:: Exercise requirements ::
Only the lines between the line holding "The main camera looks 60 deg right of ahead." and the line holding "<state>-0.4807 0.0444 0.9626", both of those included, should be copied exactly; drop the pictures.

:: Supplied data ::
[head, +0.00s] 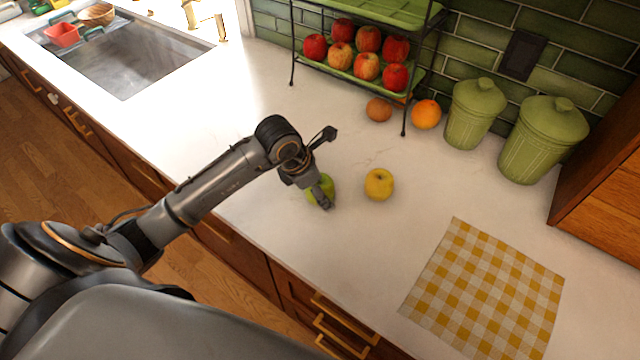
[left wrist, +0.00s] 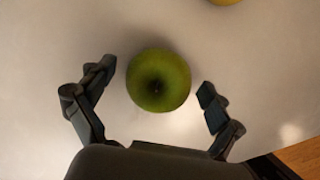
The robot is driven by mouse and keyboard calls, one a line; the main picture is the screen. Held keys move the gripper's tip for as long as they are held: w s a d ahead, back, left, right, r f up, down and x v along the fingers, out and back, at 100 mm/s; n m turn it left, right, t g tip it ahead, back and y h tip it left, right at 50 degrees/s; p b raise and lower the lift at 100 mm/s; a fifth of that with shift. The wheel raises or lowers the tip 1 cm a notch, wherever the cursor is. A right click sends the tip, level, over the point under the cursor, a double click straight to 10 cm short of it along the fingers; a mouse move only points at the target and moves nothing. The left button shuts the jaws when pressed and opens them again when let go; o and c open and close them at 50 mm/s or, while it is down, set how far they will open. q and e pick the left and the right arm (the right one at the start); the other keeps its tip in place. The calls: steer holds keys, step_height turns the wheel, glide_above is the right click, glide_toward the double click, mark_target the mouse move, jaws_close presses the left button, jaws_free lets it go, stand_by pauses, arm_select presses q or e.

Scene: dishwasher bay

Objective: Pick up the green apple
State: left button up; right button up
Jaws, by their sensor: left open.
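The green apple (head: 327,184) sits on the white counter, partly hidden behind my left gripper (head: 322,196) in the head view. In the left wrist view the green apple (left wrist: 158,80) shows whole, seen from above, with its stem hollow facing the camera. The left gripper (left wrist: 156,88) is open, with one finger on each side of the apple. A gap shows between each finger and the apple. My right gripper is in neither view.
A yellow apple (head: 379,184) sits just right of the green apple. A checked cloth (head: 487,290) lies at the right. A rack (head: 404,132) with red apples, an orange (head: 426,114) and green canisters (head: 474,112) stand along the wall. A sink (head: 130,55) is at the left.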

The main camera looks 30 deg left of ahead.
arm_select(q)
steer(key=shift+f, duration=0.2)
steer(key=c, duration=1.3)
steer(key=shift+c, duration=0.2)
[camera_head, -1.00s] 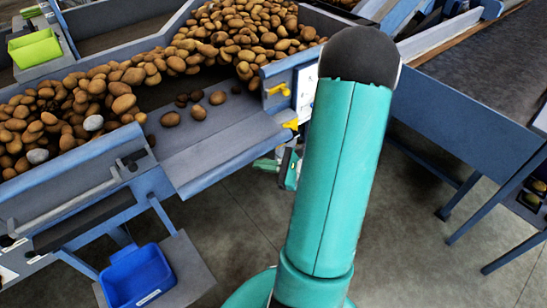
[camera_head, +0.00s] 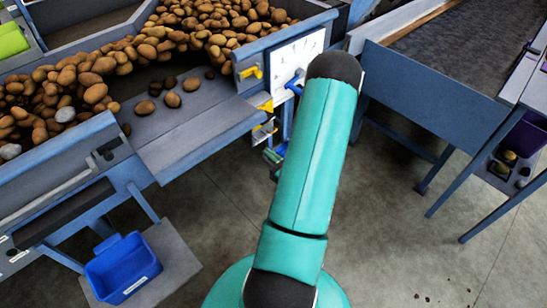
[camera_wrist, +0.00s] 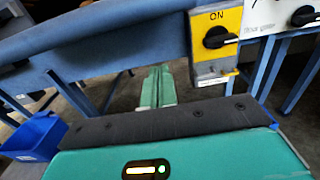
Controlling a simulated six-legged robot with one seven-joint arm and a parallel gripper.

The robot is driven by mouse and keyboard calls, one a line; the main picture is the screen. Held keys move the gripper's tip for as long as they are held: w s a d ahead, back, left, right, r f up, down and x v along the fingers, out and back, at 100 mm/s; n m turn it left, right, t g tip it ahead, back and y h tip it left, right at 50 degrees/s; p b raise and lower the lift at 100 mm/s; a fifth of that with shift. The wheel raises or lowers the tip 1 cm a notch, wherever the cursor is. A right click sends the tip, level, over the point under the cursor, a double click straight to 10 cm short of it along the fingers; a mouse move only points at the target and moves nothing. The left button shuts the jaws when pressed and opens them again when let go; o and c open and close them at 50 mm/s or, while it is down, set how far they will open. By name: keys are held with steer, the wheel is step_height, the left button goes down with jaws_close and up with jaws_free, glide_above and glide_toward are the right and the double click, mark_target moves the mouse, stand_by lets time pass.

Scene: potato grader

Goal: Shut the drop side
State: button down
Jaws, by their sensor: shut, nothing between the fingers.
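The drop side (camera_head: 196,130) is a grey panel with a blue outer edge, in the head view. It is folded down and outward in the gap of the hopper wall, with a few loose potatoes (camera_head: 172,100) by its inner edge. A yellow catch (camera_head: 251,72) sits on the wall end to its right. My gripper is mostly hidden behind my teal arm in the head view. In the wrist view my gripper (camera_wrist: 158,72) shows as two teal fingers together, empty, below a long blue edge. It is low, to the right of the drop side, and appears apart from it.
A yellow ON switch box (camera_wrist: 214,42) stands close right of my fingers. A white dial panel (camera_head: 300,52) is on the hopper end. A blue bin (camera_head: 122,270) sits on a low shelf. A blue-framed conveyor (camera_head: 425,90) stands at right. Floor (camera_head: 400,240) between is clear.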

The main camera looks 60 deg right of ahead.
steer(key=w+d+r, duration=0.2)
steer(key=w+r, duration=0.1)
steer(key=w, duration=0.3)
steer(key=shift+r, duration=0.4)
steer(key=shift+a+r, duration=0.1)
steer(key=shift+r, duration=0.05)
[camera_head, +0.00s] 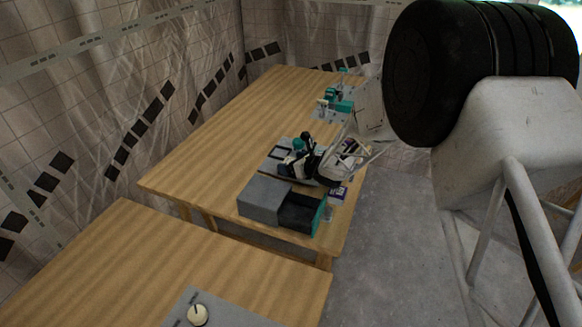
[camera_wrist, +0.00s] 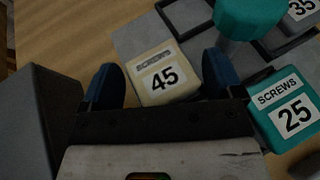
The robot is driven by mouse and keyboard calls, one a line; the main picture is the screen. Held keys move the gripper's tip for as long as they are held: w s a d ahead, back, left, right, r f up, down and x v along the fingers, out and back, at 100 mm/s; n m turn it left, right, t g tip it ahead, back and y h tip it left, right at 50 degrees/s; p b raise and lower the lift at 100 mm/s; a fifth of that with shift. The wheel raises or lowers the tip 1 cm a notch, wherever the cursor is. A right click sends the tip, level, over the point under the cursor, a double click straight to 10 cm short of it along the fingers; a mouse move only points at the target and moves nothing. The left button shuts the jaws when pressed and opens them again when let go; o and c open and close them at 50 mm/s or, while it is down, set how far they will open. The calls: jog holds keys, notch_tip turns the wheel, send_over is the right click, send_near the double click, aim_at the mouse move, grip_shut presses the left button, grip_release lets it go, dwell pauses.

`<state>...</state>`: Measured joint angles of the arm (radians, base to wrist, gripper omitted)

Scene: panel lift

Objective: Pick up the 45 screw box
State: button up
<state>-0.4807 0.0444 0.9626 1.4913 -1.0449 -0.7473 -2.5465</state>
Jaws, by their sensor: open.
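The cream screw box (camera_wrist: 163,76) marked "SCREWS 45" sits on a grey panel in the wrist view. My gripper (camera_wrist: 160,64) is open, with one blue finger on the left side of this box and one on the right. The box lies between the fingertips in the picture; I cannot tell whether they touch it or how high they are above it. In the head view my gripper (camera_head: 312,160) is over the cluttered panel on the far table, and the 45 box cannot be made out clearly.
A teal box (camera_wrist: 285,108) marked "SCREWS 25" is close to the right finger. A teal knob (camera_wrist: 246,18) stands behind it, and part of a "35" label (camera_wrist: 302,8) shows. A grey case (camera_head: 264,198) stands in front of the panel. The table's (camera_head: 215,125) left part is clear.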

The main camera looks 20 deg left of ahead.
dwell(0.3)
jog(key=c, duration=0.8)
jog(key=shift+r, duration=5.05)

...

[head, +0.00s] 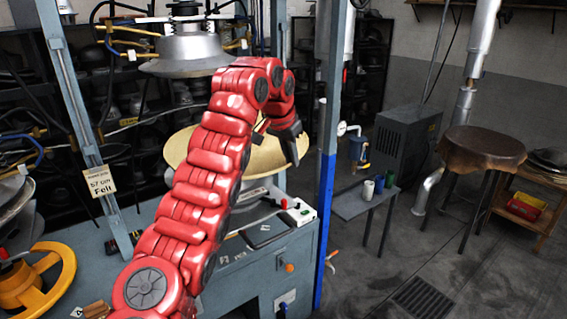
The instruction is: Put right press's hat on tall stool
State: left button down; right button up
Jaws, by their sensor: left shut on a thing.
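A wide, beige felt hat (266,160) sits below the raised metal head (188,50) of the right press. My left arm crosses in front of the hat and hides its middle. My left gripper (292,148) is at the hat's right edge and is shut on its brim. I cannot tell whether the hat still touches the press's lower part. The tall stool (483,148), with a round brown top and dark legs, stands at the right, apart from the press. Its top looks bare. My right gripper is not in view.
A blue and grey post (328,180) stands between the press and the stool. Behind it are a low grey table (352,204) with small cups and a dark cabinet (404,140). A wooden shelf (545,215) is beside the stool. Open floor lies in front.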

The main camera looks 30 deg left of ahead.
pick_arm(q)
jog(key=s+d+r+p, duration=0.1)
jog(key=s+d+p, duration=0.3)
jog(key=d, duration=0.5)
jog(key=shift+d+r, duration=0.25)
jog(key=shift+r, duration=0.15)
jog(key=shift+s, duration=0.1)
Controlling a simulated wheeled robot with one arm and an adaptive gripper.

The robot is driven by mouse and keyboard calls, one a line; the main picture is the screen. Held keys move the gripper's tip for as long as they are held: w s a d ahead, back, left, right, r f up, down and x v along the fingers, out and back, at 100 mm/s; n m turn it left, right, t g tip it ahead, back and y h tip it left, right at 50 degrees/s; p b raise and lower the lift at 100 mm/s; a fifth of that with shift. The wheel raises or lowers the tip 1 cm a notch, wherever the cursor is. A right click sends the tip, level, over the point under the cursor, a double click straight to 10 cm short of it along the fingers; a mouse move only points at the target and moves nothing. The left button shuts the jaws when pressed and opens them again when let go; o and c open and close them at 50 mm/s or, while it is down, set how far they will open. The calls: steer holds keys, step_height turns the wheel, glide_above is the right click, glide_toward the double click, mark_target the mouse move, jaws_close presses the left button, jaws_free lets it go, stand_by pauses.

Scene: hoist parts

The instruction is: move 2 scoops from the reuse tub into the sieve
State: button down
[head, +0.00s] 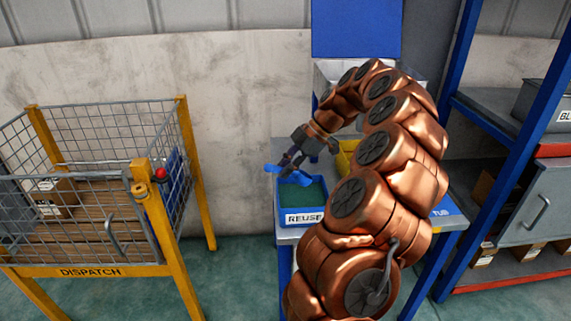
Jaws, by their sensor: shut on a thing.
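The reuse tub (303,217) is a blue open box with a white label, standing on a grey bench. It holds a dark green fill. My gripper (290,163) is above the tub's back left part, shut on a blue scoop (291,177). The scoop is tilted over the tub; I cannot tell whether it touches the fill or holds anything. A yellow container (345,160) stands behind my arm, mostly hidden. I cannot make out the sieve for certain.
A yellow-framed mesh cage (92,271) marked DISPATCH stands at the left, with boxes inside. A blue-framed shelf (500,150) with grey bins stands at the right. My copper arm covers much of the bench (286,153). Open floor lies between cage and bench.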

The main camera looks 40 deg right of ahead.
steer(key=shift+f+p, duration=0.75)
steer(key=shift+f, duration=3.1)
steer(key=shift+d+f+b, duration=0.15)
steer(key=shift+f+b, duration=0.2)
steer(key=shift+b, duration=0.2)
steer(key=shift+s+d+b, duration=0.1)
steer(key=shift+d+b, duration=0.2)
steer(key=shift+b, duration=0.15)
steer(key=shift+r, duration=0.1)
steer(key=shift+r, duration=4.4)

:: Complete response ::
The main camera looks 60 deg right of ahead.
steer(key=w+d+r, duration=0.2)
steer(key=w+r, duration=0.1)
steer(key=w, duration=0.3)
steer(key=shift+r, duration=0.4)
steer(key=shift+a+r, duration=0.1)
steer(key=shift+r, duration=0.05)
[camera_head, +0.00s] 
[camera_wrist, +0.00s] 
The robot is driven by mouse and keyboard calls, one a line; the main picture is the screen. Held keys move the gripper's tip for as long as they are held: w s a d ahead, back, left, right, r f up, down and x v along the fingers, out and back, at 100 mm/s; n m turn it left, right, t g tip it ahead, back and y h tip it left, right at 50 degrees/s; p b raise and lower the lift at 100 mm/s; a fifth of that with shift. The wheel raises or lowers the tip 1 cm a notch, wherever the cursor is. A right click sends the tip, level, over the point under the cursor, a double click straight to 10 cm short of it along the fingers; a mouse move only points at the target and moves nothing. The left button shuts the jaws when pressed and opens them again when let go; o and c open and close them at 50 mm/s or, while it is down, set how far they will open. The calls: jog holds keys, notch_tip turns the wheel, send_over is the right click, send_near the double click, aim_at the mouse move, grip_shut presses the left button, grip_release lets it go, dwell pauses.

`<state>...</state>`: Measured joint angles of the arm (radians, base to wrist, gripper omitted)

Scene: panel lift

Objective: Pick up the 45 screw box
State: button up
<state>-0.4807 0.0444 0.9626 1.4913 -1.0449 -0.7473 -2.5465</state>

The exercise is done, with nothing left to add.